For instance, if you are going to memorize all of the scales available, then this little trick just cut what you must memorize in half! Just memorize the relative minor with the related major. If you can remember the major and minor keynotes, you are in business. By just knowing the C scale, you can improvise in two keys now.

This is magnified if you are in the habit of memorizing entire signatures, not just fragments or smaller patterns. Once the signature is memorized, then individual pathways, opportunities to reach tonic and convenience can all be included in note selection. You just have to identify the tonal center on the fretboard and look for favorite entry and exit sequences.

So think in terms of related keys and see if you don't eliminate about half of the confusion right off the bat.

So what I hope you go away with this week is an awareness of the two tonal centers and how they coexist together. Once you play around with them, you get familiar with them. You start to think of the individual notes as family members. "The Need For Speed" will give you some tools to work it out for yourself.

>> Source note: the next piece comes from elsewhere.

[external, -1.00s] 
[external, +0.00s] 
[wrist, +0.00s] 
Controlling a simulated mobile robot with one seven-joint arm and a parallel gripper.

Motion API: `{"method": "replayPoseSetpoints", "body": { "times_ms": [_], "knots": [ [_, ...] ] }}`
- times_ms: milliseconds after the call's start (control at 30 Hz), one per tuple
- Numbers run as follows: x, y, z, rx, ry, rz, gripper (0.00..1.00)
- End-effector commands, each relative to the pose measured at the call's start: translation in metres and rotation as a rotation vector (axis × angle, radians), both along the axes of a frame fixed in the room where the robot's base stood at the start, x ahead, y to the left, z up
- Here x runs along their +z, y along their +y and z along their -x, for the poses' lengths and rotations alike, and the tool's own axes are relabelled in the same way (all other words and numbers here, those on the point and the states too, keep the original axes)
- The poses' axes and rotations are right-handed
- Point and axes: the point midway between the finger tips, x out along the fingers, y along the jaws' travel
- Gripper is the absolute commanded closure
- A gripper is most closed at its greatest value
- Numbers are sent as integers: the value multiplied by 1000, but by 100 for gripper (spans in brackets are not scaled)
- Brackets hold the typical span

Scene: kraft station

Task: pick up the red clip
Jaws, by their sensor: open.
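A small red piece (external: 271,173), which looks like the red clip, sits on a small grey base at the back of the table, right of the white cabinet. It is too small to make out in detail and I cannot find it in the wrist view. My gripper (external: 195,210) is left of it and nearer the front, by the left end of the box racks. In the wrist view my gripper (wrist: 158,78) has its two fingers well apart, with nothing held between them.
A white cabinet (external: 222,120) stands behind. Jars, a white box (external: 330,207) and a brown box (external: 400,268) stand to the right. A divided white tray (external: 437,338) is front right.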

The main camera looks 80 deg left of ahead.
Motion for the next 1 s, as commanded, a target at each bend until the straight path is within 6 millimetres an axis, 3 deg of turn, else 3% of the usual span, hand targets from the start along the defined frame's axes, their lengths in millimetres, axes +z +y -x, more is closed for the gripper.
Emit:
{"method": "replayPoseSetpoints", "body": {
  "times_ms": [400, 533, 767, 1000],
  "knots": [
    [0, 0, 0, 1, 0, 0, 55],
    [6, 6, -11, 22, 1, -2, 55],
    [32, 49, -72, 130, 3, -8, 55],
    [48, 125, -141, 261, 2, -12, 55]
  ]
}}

Are there more complicated examples?

Oh yes! Do you remember the example last month, the Blues scale? Do you remember when I mentioned that sometimes the rules regarding scale construction are based on minor scale construction? Well the Blues scale is an example of how the rules are set up to describe the minor key or scale. Can they be applied to a major key? Yes, they can. But the notion of "what is the key" comes into play. The issues are not as simple.

Let's jump back to the pentatonic key as an example for a moment. We noted you can use the scale above if you are in a major or a minor pentatonic key. But what constitutes the key. Most likely the chords being played behind the scale are in a diatonic key. They probably don't adhere to the rules that make up a pentatonic key. They might, but probably not. So the chords are in a diatonic key. But the single note lines are in a pentatonic key, which is a subset of the diatonic key.

So is the song using a pentatonic key. Yes for the lead line. Is the song in a pentatonic key? No, probably not. The song (chord progression) is still using diatonic sequences.